Stored data:
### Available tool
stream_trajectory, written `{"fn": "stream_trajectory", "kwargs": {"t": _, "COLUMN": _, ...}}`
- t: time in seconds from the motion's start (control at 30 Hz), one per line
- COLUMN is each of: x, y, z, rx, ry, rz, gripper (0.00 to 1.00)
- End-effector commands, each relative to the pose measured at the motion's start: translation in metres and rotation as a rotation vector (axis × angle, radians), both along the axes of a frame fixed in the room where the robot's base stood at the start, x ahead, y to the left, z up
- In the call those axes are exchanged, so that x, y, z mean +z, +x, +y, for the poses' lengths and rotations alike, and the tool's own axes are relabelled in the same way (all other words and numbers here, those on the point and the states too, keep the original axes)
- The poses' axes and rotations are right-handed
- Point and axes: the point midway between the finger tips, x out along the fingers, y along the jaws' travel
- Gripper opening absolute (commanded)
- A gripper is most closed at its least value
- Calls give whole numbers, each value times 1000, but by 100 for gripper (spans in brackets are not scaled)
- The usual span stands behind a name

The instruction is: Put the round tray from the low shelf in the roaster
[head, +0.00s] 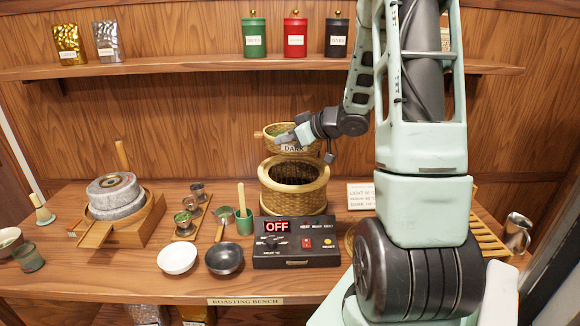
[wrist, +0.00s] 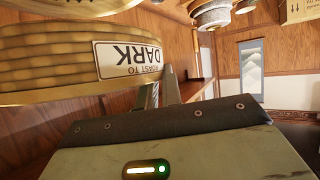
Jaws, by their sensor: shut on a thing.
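The round tray (head: 268,142) is a woven basket with green contents and a "DARK" label. It is in the air just above the roaster (head: 293,198), a woven drum with an open dark top behind a control box (head: 296,243) reading "OFF". A gap shows between tray and drum. My gripper (head: 290,137) is shut on the tray's rim and comes from the right. In the wrist view the tray (wrist: 45,70) fills the upper left, its label "ROAST TO DARK" upside down, beside my fingers (wrist: 160,90). The fingertips are partly hidden behind the label.
A stone mill (head: 115,195) stands at the left of the bench. A white bowl (head: 176,258), a black bowl (head: 224,259) and a green cup (head: 245,222) are left of the control box. Canisters (head: 295,38) line the wall shelf (head: 190,64) above. A metal pitcher (head: 516,232) is far right.

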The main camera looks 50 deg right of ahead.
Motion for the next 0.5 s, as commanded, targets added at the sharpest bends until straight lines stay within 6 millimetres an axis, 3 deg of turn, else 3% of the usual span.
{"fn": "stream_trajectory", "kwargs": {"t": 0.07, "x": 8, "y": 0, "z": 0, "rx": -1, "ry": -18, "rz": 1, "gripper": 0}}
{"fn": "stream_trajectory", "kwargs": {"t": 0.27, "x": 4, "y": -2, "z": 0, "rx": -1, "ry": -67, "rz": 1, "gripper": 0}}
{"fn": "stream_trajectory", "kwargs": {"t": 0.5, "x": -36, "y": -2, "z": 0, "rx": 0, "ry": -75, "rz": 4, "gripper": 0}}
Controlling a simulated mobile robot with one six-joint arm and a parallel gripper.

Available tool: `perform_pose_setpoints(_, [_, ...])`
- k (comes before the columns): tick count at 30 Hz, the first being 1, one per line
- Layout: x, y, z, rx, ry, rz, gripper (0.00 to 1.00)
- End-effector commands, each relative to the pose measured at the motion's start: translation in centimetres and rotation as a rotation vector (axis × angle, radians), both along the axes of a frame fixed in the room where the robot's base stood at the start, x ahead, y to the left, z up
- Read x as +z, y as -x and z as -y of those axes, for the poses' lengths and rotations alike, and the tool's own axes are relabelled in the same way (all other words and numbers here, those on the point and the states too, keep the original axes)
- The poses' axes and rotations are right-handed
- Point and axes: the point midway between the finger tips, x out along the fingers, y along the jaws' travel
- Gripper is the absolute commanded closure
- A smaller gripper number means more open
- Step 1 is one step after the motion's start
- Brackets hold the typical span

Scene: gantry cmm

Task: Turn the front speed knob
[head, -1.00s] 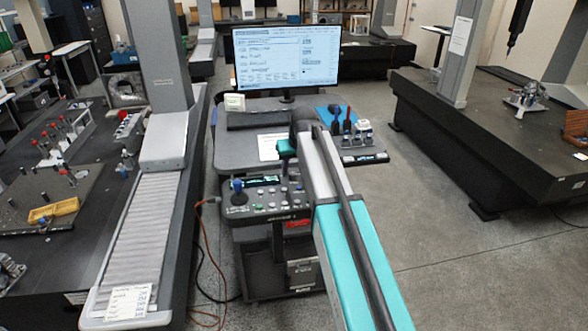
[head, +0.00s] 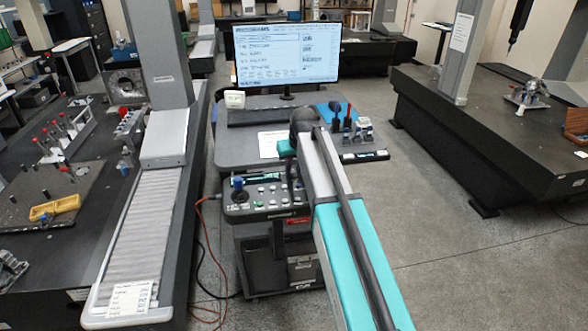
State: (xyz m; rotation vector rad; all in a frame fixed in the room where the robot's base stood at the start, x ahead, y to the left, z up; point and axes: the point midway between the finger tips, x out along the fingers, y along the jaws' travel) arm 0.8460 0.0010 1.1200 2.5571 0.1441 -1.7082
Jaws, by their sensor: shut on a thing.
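The control panel (head: 262,207) on the front of the console carries a blue-topped joystick (head: 238,184), a small display and several buttons. My arm reaches in from the bottom right, and its wrist bends down over the panel's right end. My gripper (head: 293,188) is a small dark shape at that end, partly behind my arm link. It is shut on something at the panel, at the place of the front speed knob. The knob itself is hidden by my gripper and arm, so its angle cannot be told.
A monitor (head: 287,56) stands behind the console, with a keyboard (head: 264,117) and a paper sheet before it. Red and dark control levers (head: 347,116) stand right of my wrist. A ribbed machine guideway (head: 146,215) is at left. Open floor lies right of my arm.

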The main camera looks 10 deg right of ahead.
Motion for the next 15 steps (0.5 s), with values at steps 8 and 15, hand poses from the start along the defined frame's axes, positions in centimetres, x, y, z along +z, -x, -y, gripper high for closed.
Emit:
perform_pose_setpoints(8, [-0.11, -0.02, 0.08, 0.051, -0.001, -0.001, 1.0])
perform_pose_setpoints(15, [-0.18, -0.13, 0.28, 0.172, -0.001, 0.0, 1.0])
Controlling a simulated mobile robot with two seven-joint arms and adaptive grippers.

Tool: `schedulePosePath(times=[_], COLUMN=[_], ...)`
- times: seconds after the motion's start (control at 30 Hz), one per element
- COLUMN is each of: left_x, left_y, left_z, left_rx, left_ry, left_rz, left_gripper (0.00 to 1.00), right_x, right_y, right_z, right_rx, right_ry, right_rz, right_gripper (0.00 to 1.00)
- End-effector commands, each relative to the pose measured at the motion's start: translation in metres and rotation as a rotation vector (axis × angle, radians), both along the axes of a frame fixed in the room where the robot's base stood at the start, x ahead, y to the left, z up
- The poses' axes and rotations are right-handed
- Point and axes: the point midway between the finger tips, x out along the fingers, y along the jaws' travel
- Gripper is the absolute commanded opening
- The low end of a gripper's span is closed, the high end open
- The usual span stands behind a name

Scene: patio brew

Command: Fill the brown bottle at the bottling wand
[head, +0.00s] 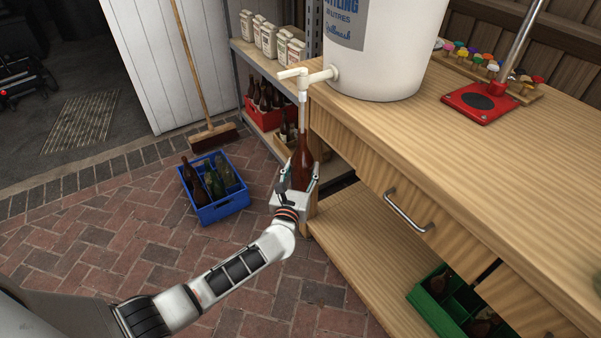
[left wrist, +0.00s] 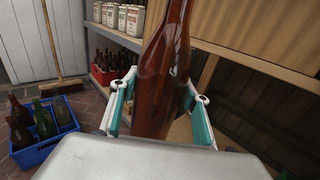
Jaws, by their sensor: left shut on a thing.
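My left gripper (head: 297,183) is shut on the brown bottle (head: 302,158) and holds it upright at the left corner of the wooden bench. The bottle's neck is directly under the white bottling wand (head: 303,92), which hangs from the tap of the white bucket (head: 375,60). The wand's lower end meets the bottle's mouth; how far inside it reaches I cannot tell. In the left wrist view the brown bottle (left wrist: 162,85) stands between the two teal-padded fingers (left wrist: 158,105), its top cut off by the frame. The liquid level is unclear. My right gripper is not in view.
A blue crate (head: 222,209) with bottles stands on the brick floor at left. A red crate (head: 262,118) sits on the shelf behind. A green crate (head: 430,312) is under the bench drawer. A red capper (head: 480,104) stands on the bench top.

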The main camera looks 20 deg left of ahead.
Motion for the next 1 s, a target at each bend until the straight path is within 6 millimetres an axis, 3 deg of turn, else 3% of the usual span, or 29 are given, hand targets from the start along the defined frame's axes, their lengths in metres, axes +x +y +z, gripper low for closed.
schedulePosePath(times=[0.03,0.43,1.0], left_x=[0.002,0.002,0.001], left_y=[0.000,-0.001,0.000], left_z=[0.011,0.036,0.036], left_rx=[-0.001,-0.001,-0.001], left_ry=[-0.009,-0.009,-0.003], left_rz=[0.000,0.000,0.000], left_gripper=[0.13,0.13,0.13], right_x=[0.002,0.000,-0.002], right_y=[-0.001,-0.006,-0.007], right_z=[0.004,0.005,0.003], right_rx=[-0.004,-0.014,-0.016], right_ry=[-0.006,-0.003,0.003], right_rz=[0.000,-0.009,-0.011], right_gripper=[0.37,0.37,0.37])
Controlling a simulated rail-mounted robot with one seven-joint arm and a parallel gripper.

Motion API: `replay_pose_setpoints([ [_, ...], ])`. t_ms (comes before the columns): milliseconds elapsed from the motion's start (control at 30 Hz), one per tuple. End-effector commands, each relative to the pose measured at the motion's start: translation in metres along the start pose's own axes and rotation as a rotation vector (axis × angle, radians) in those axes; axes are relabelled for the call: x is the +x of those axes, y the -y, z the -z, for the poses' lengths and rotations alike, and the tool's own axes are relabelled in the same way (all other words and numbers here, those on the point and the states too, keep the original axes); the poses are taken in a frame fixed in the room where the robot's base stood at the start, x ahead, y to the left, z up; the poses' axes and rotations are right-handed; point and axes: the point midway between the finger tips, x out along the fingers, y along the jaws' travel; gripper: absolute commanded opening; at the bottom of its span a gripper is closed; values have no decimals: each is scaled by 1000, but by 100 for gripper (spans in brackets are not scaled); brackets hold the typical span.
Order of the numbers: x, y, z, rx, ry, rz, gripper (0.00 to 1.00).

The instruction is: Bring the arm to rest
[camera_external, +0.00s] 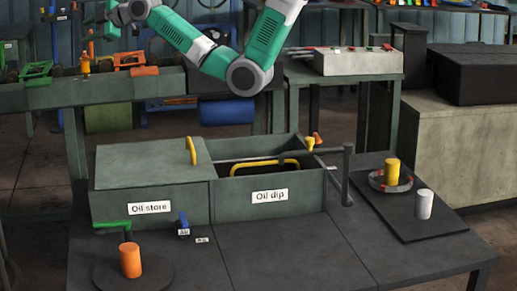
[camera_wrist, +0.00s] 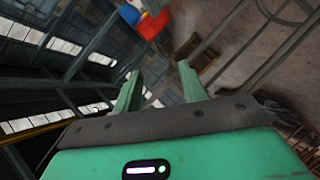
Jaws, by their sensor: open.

Given instruction »
Between the line containing "Controlling a simulated mobile robot with two" and the line containing "- Gripper is the absolute commanded opening" lies the part to return. Return it exactly, counting both of those lines.

Task output »
Controlling a simulated mobile robot with two seven-joint arms and adaptive grippers.

Tool: `schedulePosePath(times=[_], COLUMN=[_], ...)`
- times: seconds after the motion's start (control at 30 Hz), one per element
- COLUMN is each of: left_x, left_y, left_z, left_rx, left_ry, left_rz, left_gripper (0.00 to 1.00), right_x, right_y, right_z, right_rx, right_ry, right_rz, right_gripper (0.00 to 1.00)
- End-effector commands, each relative to the pose measured at the motion's start: translation in metres and rotation as a rotation vector (axis × angle, radians), both along the axes of a frame fixed in the room where the robot's base stood at the start, x ahead, y to the left, z up
- The poses' axes and rotations are right-handed
- Point and axes: the point midway between the finger tips, x out along the fingers, y along the jaws' travel
- Gripper is the absolute commanded opening

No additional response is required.